STATED EXERCISE: The required output is the line that contains "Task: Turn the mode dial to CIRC" plus every line after it in the listing below, copied exactly as it appears.

PROVIDED MATERIAL:
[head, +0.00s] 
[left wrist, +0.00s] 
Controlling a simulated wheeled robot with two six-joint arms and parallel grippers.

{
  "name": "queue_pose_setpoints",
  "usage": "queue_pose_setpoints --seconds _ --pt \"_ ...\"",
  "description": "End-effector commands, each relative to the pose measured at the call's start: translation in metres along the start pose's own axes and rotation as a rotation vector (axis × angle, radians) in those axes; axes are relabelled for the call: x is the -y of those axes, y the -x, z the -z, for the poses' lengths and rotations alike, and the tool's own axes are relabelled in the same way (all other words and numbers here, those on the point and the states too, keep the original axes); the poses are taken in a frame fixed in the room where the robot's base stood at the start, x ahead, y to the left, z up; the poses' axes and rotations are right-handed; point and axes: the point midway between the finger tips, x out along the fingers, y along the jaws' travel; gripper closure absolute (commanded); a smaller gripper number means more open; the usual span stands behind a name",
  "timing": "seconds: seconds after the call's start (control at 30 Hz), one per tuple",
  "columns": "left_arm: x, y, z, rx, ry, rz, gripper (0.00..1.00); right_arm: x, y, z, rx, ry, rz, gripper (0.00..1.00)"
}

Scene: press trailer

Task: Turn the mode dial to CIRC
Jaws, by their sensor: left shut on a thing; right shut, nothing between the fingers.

SOLUTION TO THIS EXERCISE:
Task: Turn the mode dial to CIRC
Jaws, by their sensor: left shut on a thing; right shut, nothing between the fingers.

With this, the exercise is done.